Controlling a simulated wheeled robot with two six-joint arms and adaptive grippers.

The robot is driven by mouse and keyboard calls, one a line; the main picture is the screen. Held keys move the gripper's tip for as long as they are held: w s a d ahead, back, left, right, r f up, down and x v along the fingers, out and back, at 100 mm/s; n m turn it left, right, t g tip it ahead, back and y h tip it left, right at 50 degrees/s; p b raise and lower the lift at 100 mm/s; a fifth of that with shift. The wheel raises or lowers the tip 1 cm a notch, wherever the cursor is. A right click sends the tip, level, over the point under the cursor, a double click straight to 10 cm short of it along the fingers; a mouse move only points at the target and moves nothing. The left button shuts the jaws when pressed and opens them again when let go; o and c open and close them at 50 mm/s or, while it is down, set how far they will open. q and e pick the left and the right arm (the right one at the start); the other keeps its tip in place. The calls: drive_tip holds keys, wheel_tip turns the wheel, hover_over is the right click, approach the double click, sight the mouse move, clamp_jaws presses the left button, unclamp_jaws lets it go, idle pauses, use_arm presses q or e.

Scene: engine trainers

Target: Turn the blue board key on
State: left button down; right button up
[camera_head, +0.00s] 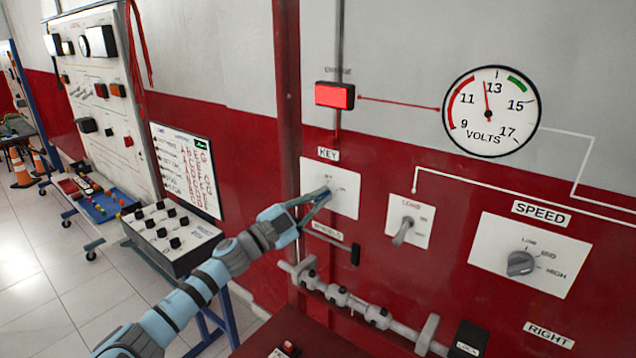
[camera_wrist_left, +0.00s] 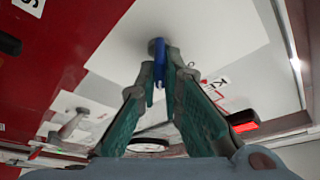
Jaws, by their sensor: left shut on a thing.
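The blue key (camera_wrist_left: 159,60) sits in its lock on the white KEY plate (camera_head: 347,201), which is fixed to the red and white board. My left gripper (camera_head: 322,196) reaches the plate from the lower left and is shut on the key. In the left wrist view its two green-padded fingers (camera_wrist_left: 161,72) close around the blue key from both sides. In the head view the fingers mostly hide the key, and its exact angle cannot be told. My right gripper is not in view.
A red indicator (camera_head: 335,95) above the plate looks lit. The volts gauge (camera_head: 490,111) needle points between 11 and 13. A toggle switch (camera_head: 403,231) and a speed knob (camera_head: 520,263) are to the right. A black-ended lever (camera_head: 355,254) and grey pipework (camera_head: 350,303) lie below.

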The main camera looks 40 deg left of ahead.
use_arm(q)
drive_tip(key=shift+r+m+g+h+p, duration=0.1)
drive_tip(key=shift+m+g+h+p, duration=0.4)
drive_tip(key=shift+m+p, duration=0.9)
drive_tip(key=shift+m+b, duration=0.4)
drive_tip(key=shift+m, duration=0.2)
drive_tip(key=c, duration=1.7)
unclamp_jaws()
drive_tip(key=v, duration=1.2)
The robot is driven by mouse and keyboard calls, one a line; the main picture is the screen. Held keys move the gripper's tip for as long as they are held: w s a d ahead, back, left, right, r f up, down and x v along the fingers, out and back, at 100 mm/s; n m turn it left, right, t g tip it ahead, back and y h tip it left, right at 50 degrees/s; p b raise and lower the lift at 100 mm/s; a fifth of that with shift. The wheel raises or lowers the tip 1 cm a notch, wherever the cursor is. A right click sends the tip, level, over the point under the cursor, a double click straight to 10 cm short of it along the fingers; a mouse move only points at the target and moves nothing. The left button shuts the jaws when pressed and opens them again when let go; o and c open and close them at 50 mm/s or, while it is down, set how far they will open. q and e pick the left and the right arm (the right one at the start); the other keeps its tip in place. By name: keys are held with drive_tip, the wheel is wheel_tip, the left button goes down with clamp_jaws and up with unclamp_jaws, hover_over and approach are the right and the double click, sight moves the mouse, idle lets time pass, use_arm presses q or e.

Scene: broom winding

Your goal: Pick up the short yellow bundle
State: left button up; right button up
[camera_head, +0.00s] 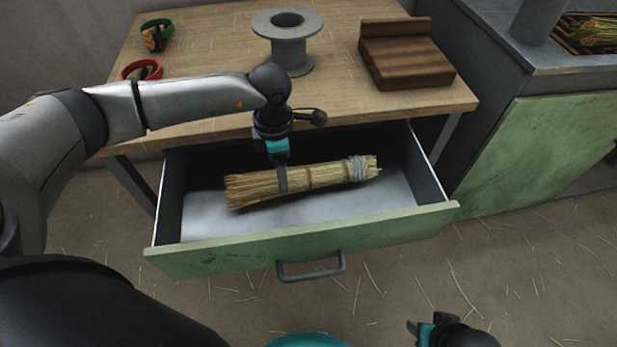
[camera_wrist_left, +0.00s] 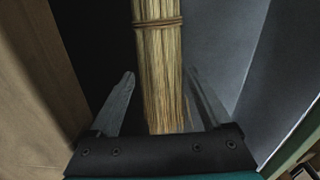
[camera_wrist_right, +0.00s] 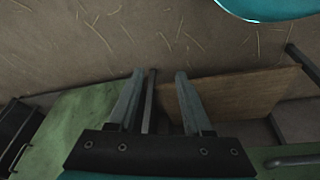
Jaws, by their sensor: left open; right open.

◆ ◆ ◆ ◆ ◆ ◆ ◆

• **WHAT TO WORK ON**:
Copy all lines from the entries that contain the word "Scene".

• **THE REPLY**:
Scene: engine trainers
Scene: broom winding

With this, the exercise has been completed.